When asked which current or former major league player Jeremy Brown reminded him of, Paul stewed for two days, and finally said, “He has no equivalent.” The kid himself is down in Tuscaloosa, listening to the Webcast of the conference call, biting his nails because he still doesn’t quite believe that the A’s will take him in the first round. He’s told no one except his parents and his girlfriend and them he’s made swear they won’t tell anyone else, in case it doesn’t happen. Some part of him still thinks he’s being set up to be a laughingstock. That part of him dies the moment he hears his name called.
“Oakland selects redraft number 1172. Brown, Jeremy. Catcher. University of Alabama. Hueytown, Alabama.”

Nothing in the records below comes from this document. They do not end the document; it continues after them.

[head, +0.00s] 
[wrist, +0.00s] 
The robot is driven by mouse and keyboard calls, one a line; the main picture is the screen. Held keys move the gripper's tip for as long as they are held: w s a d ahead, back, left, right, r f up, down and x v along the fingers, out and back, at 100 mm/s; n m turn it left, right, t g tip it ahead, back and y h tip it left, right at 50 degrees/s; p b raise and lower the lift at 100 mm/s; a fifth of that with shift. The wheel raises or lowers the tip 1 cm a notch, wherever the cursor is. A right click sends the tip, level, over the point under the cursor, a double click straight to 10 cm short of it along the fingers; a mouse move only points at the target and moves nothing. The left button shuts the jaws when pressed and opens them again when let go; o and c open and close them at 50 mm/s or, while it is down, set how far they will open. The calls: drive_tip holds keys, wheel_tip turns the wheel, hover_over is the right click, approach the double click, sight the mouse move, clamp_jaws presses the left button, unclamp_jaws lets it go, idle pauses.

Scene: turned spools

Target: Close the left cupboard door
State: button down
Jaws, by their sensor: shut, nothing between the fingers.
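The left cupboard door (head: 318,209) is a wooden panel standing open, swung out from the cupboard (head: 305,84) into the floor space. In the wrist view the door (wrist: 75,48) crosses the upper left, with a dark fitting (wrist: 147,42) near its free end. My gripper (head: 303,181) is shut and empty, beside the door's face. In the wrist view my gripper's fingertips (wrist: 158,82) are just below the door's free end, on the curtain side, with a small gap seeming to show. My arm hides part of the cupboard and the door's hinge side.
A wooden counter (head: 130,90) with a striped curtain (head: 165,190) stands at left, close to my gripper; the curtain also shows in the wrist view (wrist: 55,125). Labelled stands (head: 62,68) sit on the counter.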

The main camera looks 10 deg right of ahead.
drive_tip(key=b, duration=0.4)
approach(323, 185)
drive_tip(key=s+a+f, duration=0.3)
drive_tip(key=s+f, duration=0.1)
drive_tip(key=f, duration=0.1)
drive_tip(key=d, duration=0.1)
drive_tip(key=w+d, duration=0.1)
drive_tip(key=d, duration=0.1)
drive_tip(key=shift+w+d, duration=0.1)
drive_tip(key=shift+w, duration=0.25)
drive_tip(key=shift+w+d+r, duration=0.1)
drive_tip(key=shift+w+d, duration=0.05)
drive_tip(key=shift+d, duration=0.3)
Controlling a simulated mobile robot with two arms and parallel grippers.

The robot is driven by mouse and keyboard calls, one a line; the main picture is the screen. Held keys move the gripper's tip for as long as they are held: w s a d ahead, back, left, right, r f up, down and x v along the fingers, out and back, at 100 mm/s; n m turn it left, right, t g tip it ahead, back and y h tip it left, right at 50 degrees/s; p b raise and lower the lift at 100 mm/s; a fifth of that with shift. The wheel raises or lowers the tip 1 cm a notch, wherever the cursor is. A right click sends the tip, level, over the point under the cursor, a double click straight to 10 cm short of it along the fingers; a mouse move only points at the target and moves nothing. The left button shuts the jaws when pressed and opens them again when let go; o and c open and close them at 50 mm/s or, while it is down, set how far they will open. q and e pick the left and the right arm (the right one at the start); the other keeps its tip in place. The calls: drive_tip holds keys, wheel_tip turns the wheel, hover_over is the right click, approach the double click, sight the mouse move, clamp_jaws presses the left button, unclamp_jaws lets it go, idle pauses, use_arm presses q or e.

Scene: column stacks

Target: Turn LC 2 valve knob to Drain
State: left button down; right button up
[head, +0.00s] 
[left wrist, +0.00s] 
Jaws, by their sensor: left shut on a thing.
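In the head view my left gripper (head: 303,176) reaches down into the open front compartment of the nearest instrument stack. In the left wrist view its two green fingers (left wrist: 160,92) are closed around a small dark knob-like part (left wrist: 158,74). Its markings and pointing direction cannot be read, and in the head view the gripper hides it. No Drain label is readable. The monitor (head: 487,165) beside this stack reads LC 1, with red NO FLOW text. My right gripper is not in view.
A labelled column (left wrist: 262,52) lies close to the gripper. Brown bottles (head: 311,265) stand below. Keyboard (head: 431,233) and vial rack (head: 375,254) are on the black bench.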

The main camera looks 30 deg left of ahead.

Minutes after Erik speaks his name, Jeremy Brown’s phone begins to ring. First it’s family and friends, then agents. All these agents he’s never heard of want to be in his life. Scott Boras suddenly wants to represent Jeremy Brown. The agents will tell him that they can get him at least half a million dollars more than the A’s have promised. He’ll have to tell them that he’s made a deal with the A’s on his own, and that he intends to keep his end of it. And he does.
The next two hours are, to Billy Beane, a revelation. When the dust settles on the first seven rounds, the A’s have acquired five more of the hitters from Billy and Paul’s wish list—Teahen, Baker, Kiger, Stavisky, and Colamarino.